Hacerle un favor a un desconocido que no nos importe nada es algo fascinante; nos permite echar una mirada en paraísos divinamente nebulosos.

(Jakob von Gunten)

Los niños se desinteresan de los padres cuando se les abandona. No son sentimentales. Son pasionales y fríos. En cierto modo algunos abandonan los afectos, los sentimientos, como si fueran cosas. Con determinación, sin tristeza. Se vuelven extraños. A veces enemigos. Ya no son ellos los seres abandonados, sino quienes se baten mentalmente en retirada. Y se marchan. Hacia un mundo oscuro, fantástico y miserable.

(Proleterka)

Pasión fría es una noción que puede definir la postura literaria de Jaeggy, que en su título más reciente acude a dos prototipos de la odisea oceánica (Billy Budd, marinero, de Herman Melville, y Martín Edén, de Jack London) para plantear un periplo doble: a bordo del Proleterka, un barco que “pertenece a la antigüedad de los mares. De los abismos. De las fábulas”, la narradora, una voz sin nombre instalada en la pubertad, viaja durante catorce días iniciáticos por Grecia —Creta, Santorini, Rodas, Delos, Míkonos, Delfos, Atenas— y por su pasado, un territorio rico en atmósferas sebaldianas donde intentará dar con las claves para resolver el enigma que es Johannes, su padre y compañero de camarote, un hombre “preciso en su ausencia”. Magnificencia y veneno, términos que la protagonista relaciona con la primavera, es lo que destila esta nouvelle.
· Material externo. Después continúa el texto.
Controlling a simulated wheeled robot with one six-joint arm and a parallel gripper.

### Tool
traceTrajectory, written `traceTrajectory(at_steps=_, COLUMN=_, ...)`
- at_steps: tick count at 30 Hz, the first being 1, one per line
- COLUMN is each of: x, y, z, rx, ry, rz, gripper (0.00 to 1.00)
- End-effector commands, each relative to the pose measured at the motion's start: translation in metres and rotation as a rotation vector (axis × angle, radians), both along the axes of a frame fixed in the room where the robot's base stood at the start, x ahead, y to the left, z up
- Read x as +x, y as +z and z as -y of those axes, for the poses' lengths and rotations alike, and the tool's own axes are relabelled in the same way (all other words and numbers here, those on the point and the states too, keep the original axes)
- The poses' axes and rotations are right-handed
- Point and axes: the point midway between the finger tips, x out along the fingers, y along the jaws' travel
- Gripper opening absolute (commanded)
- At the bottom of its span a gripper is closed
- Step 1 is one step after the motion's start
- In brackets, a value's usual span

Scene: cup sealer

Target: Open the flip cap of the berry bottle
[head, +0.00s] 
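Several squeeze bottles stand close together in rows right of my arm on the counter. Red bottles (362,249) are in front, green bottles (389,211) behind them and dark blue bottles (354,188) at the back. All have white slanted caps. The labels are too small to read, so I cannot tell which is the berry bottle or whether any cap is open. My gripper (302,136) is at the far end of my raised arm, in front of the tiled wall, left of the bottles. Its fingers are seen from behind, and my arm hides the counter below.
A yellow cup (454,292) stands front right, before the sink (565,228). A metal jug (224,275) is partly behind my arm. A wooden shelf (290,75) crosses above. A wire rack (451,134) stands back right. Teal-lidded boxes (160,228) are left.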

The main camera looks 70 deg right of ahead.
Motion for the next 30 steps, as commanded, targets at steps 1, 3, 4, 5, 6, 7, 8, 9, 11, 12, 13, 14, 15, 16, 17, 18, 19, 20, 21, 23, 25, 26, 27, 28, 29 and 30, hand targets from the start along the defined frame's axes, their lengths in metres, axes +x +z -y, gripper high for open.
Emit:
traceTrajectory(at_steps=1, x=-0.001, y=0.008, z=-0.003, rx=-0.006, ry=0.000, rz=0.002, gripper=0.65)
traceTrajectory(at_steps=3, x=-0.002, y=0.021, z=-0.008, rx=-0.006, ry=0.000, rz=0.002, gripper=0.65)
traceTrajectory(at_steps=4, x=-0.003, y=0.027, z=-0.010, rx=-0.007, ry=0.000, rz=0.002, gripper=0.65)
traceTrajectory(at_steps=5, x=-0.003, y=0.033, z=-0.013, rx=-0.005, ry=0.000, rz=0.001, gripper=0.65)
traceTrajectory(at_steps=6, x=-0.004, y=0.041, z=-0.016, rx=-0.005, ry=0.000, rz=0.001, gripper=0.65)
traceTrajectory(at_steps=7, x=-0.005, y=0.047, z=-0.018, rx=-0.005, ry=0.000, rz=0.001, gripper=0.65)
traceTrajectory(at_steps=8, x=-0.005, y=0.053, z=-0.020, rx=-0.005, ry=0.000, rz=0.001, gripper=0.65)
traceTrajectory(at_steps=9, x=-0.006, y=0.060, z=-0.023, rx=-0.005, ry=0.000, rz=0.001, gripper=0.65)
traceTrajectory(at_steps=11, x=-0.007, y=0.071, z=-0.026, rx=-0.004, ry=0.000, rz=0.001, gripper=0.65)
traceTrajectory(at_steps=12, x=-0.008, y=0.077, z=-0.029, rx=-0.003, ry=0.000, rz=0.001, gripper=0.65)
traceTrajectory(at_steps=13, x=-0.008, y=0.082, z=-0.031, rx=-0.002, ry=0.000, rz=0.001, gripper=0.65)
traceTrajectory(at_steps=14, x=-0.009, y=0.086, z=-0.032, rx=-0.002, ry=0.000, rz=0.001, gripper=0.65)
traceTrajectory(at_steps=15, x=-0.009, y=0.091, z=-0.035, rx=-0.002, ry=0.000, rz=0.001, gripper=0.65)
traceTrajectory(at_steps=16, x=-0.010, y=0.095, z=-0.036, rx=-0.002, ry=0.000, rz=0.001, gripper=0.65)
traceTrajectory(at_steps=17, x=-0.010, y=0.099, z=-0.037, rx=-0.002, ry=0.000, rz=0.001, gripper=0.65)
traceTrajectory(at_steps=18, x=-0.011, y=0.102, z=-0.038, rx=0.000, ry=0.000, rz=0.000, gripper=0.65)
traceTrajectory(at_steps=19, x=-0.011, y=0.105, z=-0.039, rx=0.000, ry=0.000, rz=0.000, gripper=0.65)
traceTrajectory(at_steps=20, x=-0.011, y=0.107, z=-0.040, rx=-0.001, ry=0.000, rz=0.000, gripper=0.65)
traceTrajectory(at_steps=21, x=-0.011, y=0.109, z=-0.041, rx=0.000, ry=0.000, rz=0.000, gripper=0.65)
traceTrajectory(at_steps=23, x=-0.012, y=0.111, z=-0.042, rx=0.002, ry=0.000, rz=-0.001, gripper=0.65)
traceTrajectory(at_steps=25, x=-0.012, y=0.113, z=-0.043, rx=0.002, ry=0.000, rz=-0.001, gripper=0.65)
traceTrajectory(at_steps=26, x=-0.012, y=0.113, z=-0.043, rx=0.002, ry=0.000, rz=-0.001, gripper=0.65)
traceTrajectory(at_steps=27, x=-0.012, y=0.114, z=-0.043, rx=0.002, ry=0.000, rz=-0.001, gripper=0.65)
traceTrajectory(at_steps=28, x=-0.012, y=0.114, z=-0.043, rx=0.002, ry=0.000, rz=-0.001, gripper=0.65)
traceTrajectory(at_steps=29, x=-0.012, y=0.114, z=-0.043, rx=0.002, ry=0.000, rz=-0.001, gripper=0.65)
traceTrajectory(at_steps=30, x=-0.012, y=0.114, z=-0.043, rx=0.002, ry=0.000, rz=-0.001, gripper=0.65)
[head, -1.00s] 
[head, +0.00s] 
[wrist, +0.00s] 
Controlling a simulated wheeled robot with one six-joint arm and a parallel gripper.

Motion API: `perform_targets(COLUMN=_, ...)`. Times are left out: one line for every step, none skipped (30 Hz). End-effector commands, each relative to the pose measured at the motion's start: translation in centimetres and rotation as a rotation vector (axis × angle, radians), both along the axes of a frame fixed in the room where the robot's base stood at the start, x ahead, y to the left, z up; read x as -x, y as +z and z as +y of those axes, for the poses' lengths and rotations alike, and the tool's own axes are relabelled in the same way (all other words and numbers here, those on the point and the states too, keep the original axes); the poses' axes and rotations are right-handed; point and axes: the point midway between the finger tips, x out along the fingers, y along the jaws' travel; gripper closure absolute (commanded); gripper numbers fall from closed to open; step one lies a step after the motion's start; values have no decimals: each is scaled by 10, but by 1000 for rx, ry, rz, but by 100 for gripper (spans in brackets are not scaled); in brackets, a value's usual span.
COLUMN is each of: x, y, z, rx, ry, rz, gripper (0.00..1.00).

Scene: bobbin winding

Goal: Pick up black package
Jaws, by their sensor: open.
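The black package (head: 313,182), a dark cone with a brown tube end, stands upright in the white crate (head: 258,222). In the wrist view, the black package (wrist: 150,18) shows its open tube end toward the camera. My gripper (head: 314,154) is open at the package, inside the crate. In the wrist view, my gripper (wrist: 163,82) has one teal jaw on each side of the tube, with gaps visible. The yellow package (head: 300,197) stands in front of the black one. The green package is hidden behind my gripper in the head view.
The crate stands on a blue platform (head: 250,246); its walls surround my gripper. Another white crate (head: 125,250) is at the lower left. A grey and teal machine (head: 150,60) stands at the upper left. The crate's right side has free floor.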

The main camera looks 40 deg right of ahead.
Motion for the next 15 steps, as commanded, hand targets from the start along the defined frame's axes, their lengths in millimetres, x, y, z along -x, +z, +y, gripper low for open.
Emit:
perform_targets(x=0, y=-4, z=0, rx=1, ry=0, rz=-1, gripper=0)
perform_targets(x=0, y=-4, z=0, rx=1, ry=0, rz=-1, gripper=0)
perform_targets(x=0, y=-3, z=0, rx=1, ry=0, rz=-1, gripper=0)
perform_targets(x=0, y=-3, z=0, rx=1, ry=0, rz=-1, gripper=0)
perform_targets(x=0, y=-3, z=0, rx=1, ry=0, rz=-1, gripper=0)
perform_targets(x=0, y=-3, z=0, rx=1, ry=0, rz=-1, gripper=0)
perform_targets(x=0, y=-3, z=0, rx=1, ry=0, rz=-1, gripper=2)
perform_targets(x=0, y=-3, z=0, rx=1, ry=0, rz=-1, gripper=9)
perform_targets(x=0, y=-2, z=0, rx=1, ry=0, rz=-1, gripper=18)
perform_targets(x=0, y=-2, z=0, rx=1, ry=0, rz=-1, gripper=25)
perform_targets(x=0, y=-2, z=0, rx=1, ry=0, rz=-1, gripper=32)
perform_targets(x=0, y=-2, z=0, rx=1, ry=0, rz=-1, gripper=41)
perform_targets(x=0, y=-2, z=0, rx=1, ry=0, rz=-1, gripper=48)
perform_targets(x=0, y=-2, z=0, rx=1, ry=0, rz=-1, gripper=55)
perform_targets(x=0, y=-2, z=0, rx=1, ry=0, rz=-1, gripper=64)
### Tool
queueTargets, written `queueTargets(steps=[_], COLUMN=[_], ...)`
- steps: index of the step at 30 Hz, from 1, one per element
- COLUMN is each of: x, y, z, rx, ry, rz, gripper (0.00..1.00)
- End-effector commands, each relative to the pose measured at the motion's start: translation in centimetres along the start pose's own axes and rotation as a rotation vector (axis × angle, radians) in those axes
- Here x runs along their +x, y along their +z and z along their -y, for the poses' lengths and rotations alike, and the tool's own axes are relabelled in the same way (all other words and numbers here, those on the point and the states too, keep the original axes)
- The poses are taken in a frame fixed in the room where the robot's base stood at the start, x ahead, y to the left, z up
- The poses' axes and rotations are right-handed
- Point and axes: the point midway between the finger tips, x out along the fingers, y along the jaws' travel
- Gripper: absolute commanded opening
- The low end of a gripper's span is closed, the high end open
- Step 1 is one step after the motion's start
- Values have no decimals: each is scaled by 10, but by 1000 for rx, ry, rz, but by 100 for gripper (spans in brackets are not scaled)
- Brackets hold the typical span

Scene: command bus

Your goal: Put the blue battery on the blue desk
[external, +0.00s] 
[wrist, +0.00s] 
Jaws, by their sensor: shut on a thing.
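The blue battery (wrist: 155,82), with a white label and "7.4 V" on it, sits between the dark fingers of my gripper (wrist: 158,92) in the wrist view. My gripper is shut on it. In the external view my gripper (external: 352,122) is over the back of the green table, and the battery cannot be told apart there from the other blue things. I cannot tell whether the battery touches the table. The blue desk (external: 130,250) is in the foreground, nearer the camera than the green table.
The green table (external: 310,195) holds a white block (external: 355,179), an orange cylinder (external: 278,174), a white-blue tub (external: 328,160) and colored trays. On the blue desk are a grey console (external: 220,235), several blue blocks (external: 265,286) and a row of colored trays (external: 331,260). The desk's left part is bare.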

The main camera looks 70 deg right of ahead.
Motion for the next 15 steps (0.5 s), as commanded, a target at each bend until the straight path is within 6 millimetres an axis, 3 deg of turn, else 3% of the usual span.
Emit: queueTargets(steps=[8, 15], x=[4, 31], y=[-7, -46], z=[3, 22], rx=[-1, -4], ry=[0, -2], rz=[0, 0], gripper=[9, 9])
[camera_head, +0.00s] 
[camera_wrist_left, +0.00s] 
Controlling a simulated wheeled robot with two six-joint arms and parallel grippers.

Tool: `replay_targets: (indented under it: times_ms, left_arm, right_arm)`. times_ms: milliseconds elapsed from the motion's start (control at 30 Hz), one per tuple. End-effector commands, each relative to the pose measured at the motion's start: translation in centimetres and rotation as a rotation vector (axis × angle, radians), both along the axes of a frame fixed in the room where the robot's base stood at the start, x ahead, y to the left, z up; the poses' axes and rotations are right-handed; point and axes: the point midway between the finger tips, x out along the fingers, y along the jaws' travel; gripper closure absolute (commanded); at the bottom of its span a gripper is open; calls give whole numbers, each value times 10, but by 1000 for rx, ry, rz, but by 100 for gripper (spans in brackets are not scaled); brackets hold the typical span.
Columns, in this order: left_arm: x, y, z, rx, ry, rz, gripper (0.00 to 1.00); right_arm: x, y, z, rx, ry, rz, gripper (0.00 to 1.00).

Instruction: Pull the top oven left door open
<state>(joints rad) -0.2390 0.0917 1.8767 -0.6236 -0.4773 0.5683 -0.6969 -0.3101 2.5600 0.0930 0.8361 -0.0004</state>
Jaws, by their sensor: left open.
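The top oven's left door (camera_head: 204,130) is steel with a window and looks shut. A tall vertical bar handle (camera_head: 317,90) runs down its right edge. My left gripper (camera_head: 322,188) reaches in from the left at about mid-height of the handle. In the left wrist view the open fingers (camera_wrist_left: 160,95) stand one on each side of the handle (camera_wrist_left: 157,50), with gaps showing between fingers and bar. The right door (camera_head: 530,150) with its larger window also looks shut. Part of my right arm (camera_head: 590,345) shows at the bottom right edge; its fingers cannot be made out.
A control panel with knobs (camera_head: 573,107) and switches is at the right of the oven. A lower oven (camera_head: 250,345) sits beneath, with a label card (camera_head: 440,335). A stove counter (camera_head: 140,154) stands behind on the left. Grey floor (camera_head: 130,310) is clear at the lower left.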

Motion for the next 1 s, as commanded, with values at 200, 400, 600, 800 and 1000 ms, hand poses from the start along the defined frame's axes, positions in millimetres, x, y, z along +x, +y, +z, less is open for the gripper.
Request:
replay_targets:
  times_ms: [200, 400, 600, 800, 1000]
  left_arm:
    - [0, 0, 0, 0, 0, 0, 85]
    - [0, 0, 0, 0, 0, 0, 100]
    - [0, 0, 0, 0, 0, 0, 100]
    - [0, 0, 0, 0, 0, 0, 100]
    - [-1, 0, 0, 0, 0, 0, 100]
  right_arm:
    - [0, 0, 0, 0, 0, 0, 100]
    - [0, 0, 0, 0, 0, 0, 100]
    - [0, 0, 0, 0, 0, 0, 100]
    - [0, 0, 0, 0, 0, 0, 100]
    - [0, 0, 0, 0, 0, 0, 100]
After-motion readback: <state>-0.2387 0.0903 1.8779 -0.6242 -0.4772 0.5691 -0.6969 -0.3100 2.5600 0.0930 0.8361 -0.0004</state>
Los escenarios, suntuosos, son descritos apelando a un minimalismo que raya en la manía. Las frases, ponzoñosas e hipnóticas, devienen tajos que exhiben un núcleo familiar hecho añicos, impulsan la coexistencia de pasado y presente —los tiempos vitales y verbales por los que navega la narradora: “La enfermera mimaba al gemelo, lo trata como si fuera un niño. Eso no está bien. Es una ofensa. ‘El señor debe tranquilizarse’, decía”— y llevan a una fluctuación esquizoide entre la primera y la tercera persona: “En la tierra feliz, la hija de Johannes empieza a enfermar. Johannes quiere ir a visitarla. Orsola le dice que se quede tranquila. Me va mal en el colegio. Evito los retratos de la torrecilla. Orsola no quiere que Johannes me haga regalos.”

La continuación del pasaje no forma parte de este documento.